The valuation reality:
Markets hit record highs because... the Fed might cut rates twice?
S&P 500 trading at 22x forward earnings
Bank of America's sentiment gauge flashing "excessive bullishness"
Leveraged fund positioning in small caps at 94th percentile
The logical impossibility:
The "soft landing" narrative requires you to believe:
Weakening economic activity will coincide with 15% earnings growth
Sustained AI infrastructure spending can continue despite memory crisis
No credit stress despite rates staying higher for longer
Collapsing labor market is bullish and corporate profits will accelerate
Rising input costs + slowing demand = margin expansion
More likely?
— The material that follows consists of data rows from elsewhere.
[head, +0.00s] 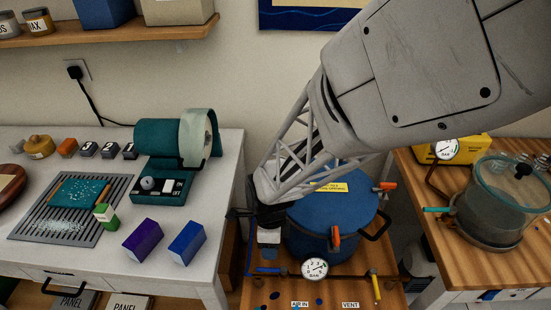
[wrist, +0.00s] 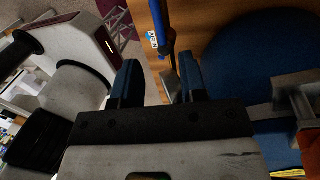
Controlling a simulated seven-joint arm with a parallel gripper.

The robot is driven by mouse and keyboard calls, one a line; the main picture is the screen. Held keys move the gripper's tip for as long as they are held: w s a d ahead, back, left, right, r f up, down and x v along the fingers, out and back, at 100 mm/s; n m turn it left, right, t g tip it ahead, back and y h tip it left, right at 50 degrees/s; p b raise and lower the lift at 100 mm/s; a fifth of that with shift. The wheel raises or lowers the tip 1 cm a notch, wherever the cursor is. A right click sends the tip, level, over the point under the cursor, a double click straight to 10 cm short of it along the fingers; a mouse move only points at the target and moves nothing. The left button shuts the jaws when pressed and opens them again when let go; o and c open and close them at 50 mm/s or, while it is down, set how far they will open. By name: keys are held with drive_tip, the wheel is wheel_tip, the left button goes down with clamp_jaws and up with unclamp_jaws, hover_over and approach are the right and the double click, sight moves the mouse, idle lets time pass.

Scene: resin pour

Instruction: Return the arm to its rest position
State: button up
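My arm reaches in from the upper right in the head view. My gripper (head: 268,238) points down at the left front side of the blue pressure pot (head: 325,215), above the wooden cart top. In the wrist view my gripper (wrist: 157,75) has its two dark blue fingers apart. I see nothing held between them. The blue-handled air-in valve (wrist: 168,42) shows beyond the fingers, and I cannot tell how close it is. The pot's lid (wrist: 245,50) fills the right of the wrist view. My forearm hides part of the pot's back.
The pot's orange clamps, pressure gauge (head: 314,268) and yellow-handled vent valve (head: 375,285) are close by. A glass-lidded chamber (head: 498,200) stands on the right bench. The white left table (head: 70,265) holds a grinder (head: 172,145), a rack and small blocks. A shelf (head: 100,42) runs above.

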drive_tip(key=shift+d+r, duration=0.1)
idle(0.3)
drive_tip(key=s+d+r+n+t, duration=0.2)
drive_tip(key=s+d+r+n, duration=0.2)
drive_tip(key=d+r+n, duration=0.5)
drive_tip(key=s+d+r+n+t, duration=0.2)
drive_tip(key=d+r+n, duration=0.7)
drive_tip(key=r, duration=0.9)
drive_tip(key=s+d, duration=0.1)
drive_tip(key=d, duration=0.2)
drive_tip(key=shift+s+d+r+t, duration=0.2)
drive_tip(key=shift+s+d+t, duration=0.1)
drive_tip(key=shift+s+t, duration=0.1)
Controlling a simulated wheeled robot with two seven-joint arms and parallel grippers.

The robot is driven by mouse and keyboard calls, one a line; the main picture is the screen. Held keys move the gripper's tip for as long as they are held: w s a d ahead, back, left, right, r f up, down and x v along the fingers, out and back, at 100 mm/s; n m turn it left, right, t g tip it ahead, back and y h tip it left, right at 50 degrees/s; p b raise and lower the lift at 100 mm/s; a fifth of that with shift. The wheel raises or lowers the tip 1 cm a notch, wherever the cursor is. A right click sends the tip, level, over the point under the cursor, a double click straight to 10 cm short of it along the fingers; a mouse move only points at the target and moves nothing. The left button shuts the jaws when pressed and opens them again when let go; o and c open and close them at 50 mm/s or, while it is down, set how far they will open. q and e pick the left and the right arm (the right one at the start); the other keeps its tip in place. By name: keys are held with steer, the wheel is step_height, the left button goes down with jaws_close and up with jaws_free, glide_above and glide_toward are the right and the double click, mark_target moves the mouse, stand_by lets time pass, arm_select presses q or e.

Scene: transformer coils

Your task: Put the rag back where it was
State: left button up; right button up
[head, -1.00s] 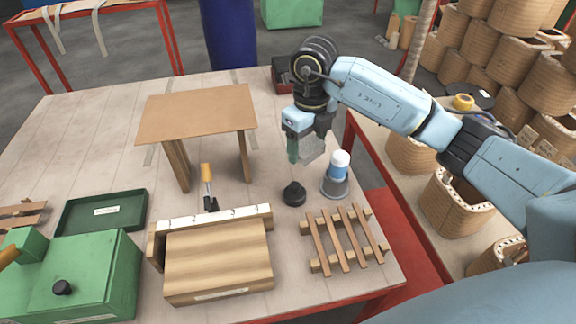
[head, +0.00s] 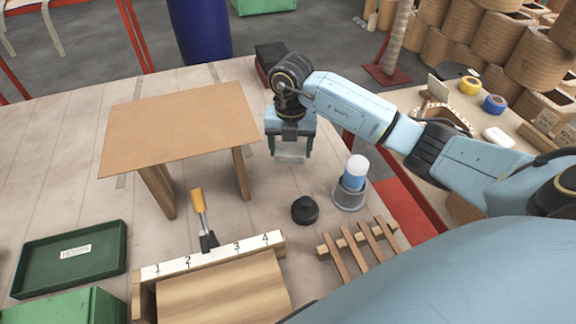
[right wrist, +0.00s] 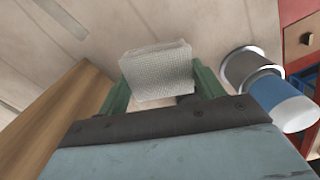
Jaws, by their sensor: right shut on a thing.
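The rag (right wrist: 158,72) is a pale grey woven block, folded, between the green fingers of my right gripper (right wrist: 160,85) in the right wrist view. In the head view my right gripper (head: 290,152) is shut on the rag (head: 290,153), with its fingers pointing down. It hangs over the table to the right of the brown stand's right leg and left of the white-capped blue bottle. I cannot tell its exact height above the table. My left gripper is not in view.
A brown board stand (head: 180,122), a blue bottle (head: 352,178) in a grey holder, a black knob (head: 305,209), a slatted wooden rack (head: 358,250), a numbered wooden block (head: 215,258) and a green tray (head: 70,258) occupy the table. Bare tabletop (head: 265,192) lies below the gripper.

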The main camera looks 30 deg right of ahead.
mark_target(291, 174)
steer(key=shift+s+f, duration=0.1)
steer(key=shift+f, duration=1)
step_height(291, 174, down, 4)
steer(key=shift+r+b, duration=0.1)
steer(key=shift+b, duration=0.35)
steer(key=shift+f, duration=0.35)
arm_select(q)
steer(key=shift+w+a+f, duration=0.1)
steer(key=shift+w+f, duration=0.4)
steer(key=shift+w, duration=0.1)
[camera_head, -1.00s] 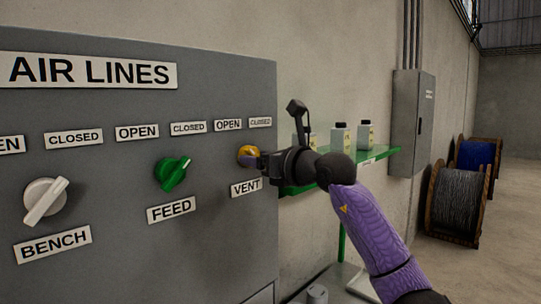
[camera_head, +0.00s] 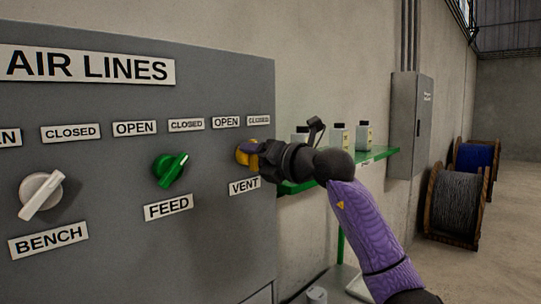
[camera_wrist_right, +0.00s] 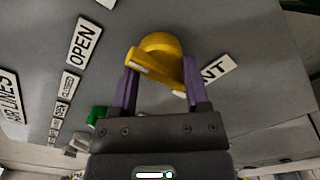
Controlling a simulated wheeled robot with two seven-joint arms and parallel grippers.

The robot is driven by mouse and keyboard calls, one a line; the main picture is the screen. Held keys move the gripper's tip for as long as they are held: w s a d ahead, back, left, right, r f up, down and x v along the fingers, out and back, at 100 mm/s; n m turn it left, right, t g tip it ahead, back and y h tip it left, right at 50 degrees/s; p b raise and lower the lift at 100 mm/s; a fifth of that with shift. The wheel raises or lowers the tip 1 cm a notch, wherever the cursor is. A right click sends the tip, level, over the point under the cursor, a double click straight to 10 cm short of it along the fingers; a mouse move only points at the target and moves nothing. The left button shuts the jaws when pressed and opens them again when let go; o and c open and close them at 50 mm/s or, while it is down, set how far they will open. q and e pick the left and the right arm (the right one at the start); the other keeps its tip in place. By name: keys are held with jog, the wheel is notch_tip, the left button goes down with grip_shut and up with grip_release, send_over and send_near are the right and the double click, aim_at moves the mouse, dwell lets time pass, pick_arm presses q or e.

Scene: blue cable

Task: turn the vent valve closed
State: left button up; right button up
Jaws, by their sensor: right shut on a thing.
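The yellow vent valve (camera_head: 245,153) is on the grey panel (camera_head: 110,215), above the VENT label (camera_head: 244,186) and below an OPEN label (camera_head: 226,122) and a CLOSED label (camera_head: 258,120). My right gripper (camera_head: 254,156) is at the valve and hides part of it. In the right wrist view, the yellow valve (camera_wrist_right: 158,60) sits between the two purple fingers of my right gripper (camera_wrist_right: 160,82), which is shut on its handle. A pale mark shows along the handle's left part. My left gripper is not in view.
A green FEED valve (camera_head: 170,170) and a white BENCH valve (camera_head: 41,195) are left of the vent valve. A green shelf (camera_head: 375,158) with several bottles stands close beyond my right wrist. Cable reels (camera_head: 453,205) stand far right.

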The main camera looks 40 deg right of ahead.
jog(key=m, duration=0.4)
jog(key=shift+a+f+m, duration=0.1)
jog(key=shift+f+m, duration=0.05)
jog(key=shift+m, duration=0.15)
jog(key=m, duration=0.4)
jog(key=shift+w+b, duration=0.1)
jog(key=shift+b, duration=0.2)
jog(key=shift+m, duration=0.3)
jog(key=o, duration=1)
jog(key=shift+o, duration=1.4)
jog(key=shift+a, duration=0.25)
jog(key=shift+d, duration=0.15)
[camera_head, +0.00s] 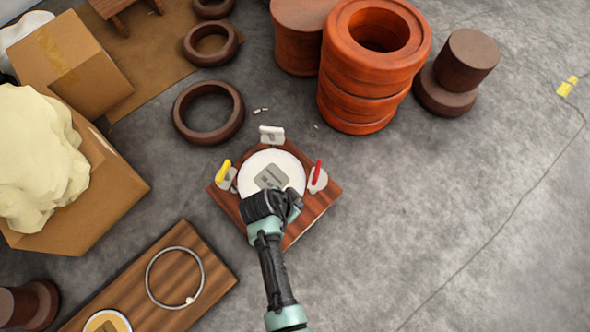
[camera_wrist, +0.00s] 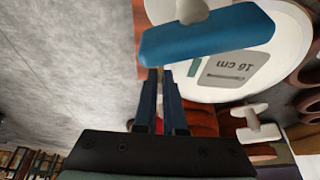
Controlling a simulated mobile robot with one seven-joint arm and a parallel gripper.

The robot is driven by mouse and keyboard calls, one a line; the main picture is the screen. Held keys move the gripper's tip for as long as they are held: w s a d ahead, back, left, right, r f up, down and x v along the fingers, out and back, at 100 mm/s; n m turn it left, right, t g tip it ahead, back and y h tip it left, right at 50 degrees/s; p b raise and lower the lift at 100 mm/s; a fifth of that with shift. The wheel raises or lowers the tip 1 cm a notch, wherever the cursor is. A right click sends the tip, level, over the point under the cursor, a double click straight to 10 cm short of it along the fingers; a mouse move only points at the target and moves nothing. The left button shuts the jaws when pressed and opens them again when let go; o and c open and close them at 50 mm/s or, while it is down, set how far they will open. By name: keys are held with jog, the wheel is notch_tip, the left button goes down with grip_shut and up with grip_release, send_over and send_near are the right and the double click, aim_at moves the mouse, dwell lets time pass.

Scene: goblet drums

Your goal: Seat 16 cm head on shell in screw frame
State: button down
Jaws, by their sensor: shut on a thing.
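The 16 cm head (camera_head: 260,164) is a white disc with a grey label, lying in the wooden screw frame (camera_head: 325,197). It also shows in the wrist view (camera_wrist: 293,60), where the label reads 16 cm. The shell under it is hidden. A yellow screw handle (camera_head: 222,170) stands at the frame's left and a red screw handle (camera_head: 318,173) at its right. My gripper (camera_head: 284,203) is low over the near side of the frame. In the wrist view, my gripper (camera_wrist: 162,75) is shut on a blue screw handle (camera_wrist: 205,42) beside the head.
A white clamp piece (camera_head: 271,134) stands at the frame's back. A dark ring (camera_head: 208,112) lies behind left, and an orange drum stack (camera_head: 366,100) stands behind right. A board (camera_head: 150,255) with a metal hoop (camera_head: 174,278) lies at front left.

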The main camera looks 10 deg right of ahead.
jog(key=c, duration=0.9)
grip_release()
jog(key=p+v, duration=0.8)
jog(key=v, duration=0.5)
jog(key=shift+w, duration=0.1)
We're entering a phase where growth disappoints while costs stay elevated—a kind of stagflation lite that breaks the "bad news is good news" logic the market's been riding since 2023.
Strategy Spotlight: Recession Resistant
For investors who aren't buying the "Goldilocks" narrative—who see a labor market in serious deterioration, sticky inflation, and elevated valuations colliding with slowing growth—Recession Resistant offers a disciplined alternative.
Rather than chasing momentum into increasingly crowded cyclical trades, this strategy systematically allocates to defensive stocks that have historically demonstrated resilience during economic downturns:
Consumer staples
Healthcare
Utilities
Essential retail
The approach:
Recognizes that when consumers pull back and businesses freeze hiring, spending shifts toward necessities
Rebalances approximately every 30 days
Maintains diversification across sectors less sensitive to economic fluctuations
Designed for environments where growth disappoints while the Fed's ability to rescue markets remains constrained by persistent inflation
Closing Notes
Markets are priced for perfection at exactly the moment when cracks are appearing everywhere:
The contradictions:
Worst labor market in five years gets cheered because it might produce Fed cuts
AI infrastructure spending accelerates into a memory supply crisis that won't resolve for two years
Banks warn about exploding expenses just as rate cuts threaten their margins
Everyone's positioned for a "reacceleration" in growth that the actual economic data refuses to confirm
The problem with "bad news is good news":
It only works until bad news actually becomes bad news. Watch what happens when:
Q1 earnings guidance comes in cautious
Memory shortage starts forcing AI infrastructure delays
Credit stress emerges from a labor market that's been deteriorating for nine straight months
The market's celebrating job losses because it assumes the Fed will save everything. That's not a bull case—it's a prayer.